## SET EXERCISE
Write out each line of the listing as it stands, without the images.

>> START

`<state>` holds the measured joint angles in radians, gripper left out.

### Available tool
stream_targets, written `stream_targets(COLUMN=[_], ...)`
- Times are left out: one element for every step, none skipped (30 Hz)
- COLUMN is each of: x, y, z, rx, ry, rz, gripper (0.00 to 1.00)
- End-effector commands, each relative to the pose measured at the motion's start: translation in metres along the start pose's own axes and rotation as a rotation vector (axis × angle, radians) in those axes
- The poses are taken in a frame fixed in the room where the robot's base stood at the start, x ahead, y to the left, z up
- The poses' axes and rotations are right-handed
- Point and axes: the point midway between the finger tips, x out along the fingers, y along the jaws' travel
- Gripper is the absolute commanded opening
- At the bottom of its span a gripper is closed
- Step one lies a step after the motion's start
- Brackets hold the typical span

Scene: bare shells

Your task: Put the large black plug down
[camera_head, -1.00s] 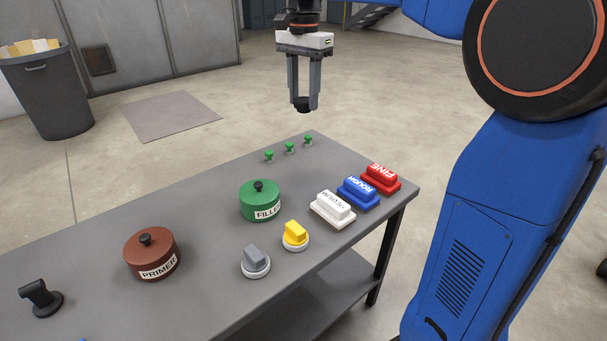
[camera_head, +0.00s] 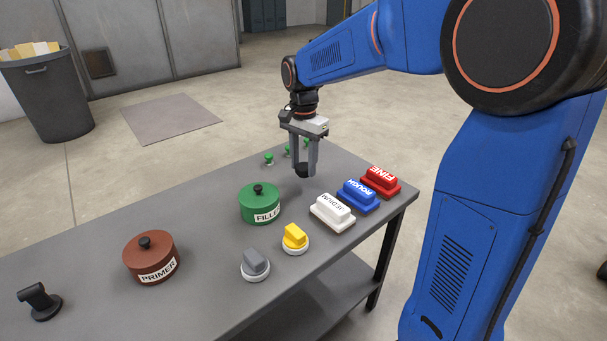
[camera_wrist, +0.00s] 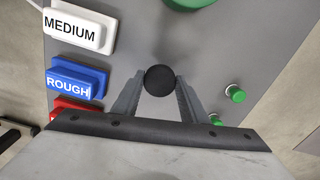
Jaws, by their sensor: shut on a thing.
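The large black plug (camera_head: 302,171) is held between the two fingers of my gripper (camera_head: 304,168), low over the far right part of the grey table (camera_head: 205,242). In the wrist view the round black top of the plug (camera_wrist: 160,80) sits between the fingertips of my gripper (camera_wrist: 160,88). My gripper points down and is shut on the plug. I cannot tell whether the plug's underside touches the table.
Close by are small green plugs (camera_head: 269,159), the green FILLER pot (camera_head: 261,204) and the MEDIUM (camera_head: 333,212), ROUGH (camera_head: 358,195) and FINE (camera_head: 381,181) blocks. Yellow (camera_head: 295,238) and grey (camera_head: 255,264) knobs, the PRIMER pot (camera_head: 151,259) and a black handled object (camera_head: 39,301) stand farther off.

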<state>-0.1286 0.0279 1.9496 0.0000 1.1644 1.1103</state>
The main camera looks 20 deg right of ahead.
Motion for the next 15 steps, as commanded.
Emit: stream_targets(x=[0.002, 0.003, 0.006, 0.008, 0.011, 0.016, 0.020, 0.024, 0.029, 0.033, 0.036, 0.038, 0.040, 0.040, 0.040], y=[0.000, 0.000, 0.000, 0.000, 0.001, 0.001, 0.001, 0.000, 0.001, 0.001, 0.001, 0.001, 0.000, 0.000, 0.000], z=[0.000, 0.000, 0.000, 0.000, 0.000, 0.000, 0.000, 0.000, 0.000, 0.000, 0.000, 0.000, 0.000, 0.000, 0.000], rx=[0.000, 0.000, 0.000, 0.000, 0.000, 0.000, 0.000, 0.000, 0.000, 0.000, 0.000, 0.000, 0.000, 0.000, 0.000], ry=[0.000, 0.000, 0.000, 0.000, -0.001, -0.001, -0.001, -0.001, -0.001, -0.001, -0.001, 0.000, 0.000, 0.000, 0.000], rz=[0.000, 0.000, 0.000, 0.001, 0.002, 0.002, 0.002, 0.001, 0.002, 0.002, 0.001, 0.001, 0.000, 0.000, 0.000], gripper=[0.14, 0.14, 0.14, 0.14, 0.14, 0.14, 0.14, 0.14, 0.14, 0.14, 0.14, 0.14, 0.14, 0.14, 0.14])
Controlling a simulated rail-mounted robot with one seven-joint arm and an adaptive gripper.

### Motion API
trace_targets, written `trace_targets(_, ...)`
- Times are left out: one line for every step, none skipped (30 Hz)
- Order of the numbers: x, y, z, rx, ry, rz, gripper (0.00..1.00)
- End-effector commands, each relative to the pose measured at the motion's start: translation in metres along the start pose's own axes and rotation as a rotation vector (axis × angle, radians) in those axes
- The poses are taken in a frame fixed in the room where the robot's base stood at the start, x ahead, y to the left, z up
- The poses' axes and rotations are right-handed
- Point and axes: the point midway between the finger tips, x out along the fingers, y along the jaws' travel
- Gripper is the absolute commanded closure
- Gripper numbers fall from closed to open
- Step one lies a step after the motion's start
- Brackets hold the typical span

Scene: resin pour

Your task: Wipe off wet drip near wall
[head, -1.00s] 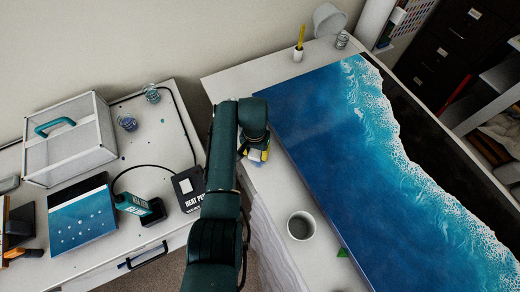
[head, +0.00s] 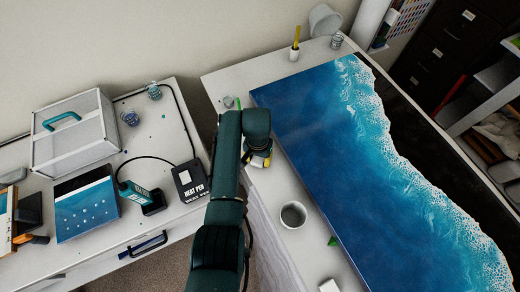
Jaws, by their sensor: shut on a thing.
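My gripper (head: 257,161) points down over the pale bench strip, left of the blue resin panel (head: 330,150). A small green mark (head: 238,103) shows near the bench's far left corner, beyond my gripper, beside a small greyish object (head: 229,101). Another green patch (head: 332,241) lies by the panel's left edge, nearer the front.
A grey cup (head: 293,215) stands on the strip in front of my gripper. A white cup with a yellow tool (head: 295,51) and a glass (head: 337,40) stand by the wall. A side table (head: 150,215) at left holds a case, heat pen and jars.

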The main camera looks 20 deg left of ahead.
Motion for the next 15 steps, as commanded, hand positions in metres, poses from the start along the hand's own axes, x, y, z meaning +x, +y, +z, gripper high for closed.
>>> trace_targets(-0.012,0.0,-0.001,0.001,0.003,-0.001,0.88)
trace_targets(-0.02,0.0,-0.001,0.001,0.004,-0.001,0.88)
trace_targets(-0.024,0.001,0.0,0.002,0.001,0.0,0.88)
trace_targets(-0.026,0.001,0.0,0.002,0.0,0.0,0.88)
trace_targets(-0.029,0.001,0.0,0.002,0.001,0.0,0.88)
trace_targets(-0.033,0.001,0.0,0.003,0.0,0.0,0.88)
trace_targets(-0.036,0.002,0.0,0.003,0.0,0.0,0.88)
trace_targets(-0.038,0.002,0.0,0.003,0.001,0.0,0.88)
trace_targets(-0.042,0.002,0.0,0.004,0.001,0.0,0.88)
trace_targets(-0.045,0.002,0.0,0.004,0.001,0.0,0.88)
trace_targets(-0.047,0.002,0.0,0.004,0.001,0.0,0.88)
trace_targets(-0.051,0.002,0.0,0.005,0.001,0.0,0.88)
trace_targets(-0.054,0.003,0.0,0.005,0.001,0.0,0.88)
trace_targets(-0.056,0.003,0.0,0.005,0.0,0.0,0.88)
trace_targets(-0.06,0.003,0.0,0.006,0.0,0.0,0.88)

>> END

## SOLUTION FOR THIS PROBLEM
`<state>` holds the measured joint angles in radians, gripper left out.

### Available tool
stream_targets, written `stream_targets(COLUMN=[_], ...)`
- Times are left out: one element for every step, none skipped (30 Hz)
- COLUMN is each of: x, y, z, rx, ry, rz, gripper (0.00 to 1.00)
- End-effector commands, each relative to the pose measured at the motion's start: translation in metres along the start pose's own axes and rotation as a rotation vector (axis × angle, radians) in those axes
- The poses are taken in a frame fixed in the room where the robot's base stood at the start, x ahead, y to the left, z up
- The poses' axes and rotations are right-handed
- Point and axes: the point midway between the finger tips, x out along the fingers, y along the jaws' travel
- Gripper is the absolute commanded opening
- At the bottom of its span a gripper is closed
- Step one lies a step after the motion's start
- Brackets hold the typical span

Scene: bare shells

Your task: Put the large black plug down
[camera_head, -1.00s] 
[camera_head, +0.00s] 
[camera_wrist, +0.00s] 
Jaws, by their sensor: shut on a thing.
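The large black plug (camera_head: 302,171) is held between the two fingers of my gripper (camera_head: 304,168), low over the far right part of the grey table (camera_head: 205,242). In the wrist view the round black top of the plug (camera_wrist: 160,80) sits between the fingertips of my gripper (camera_wrist: 160,88). My gripper points down and is shut on the plug. I cannot tell whether the plug's underside touches the table.
Close by are small green plugs (camera_head: 269,159), the green FILLER pot (camera_head: 261,204) and the MEDIUM (camera_head: 333,212), ROUGH (camera_head: 358,195) and FINE (camera_head: 381,181) blocks. Yellow (camera_head: 295,238) and grey (camera_head: 255,264) knobs, the PRIMER pot (camera_head: 151,259) and a black handled object (camera_head: 39,301) stand farther off.

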<state>-0.1286 0.0279 1.9496 0.0000 1.1644 1.1103</state>
The main camera looks 20 deg right of ahead.
Motion for the next 15 steps, as commanded.
Emit: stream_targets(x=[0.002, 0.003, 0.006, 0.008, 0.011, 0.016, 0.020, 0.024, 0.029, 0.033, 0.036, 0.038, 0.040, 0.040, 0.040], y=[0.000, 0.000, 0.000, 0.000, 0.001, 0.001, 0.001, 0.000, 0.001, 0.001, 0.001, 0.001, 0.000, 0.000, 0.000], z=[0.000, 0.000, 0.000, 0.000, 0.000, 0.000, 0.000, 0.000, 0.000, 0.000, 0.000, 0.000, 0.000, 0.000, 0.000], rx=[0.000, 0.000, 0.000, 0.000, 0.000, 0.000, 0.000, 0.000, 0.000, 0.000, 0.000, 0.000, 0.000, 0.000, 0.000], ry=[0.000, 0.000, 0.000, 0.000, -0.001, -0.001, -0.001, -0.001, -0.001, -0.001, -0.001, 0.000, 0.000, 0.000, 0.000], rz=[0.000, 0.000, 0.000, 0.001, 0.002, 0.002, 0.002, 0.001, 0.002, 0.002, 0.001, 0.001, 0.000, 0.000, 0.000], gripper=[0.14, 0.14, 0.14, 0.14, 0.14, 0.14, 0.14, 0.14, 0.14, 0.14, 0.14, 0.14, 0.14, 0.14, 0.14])
Controlling a simulated rail-mounted robot with one seven-joint arm and an adaptive gripper.

### Motion API
trace_targets, written `trace_targets(_, ...)`
- Times are left out: one line for every step, none skipped (30 Hz)
- Order of the numbers: x, y, z, rx, ry, rz, gripper (0.00..1.00)
- End-effector commands, each relative to the pose measured at the motion's start: translation in metres along the start pose's own axes and rotation as a rotation vector (axis × angle, radians) in those axes
- The poses are taken in a frame fixed in the room where the robot's base stood at the start, x ahead, y to the left, z up
- The poses' axes and rotations are right-handed
- Point and axes: the point midway between the finger tips, x out along the fingers, y along the jaws' travel
- Gripper is the absolute commanded closure
- Gripper numbers fall from closed to open
- Step one lies a step after the motion's start
- Brackets hold the typical span

Scene: resin pour

Your task: Wipe off wet drip near wall
[head, -1.00s] 
[head, +0.00s] 
Jaws, by their sensor: shut on a thing.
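My gripper (head: 257,161) points down over the pale bench strip, left of the blue resin panel (head: 330,150). A small green mark (head: 238,103) shows near the bench's far left corner, beyond my gripper, beside a small greyish object (head: 229,101). Another green patch (head: 332,241) lies by the panel's left edge, nearer the front.
A grey cup (head: 293,215) stands on the strip in front of my gripper. A white cup with a yellow tool (head: 295,51) and a glass (head: 337,40) stand by the wall. A side table (head: 150,215) at left holds a case, heat pen and jars.

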The main camera looks 20 deg left of ahead.
Motion for the next 15 steps, as commanded, hand positions in metres, poses from the start along the hand's own axes, x, y, z meaning +x, +y, +z, gripper high for closed.
>>> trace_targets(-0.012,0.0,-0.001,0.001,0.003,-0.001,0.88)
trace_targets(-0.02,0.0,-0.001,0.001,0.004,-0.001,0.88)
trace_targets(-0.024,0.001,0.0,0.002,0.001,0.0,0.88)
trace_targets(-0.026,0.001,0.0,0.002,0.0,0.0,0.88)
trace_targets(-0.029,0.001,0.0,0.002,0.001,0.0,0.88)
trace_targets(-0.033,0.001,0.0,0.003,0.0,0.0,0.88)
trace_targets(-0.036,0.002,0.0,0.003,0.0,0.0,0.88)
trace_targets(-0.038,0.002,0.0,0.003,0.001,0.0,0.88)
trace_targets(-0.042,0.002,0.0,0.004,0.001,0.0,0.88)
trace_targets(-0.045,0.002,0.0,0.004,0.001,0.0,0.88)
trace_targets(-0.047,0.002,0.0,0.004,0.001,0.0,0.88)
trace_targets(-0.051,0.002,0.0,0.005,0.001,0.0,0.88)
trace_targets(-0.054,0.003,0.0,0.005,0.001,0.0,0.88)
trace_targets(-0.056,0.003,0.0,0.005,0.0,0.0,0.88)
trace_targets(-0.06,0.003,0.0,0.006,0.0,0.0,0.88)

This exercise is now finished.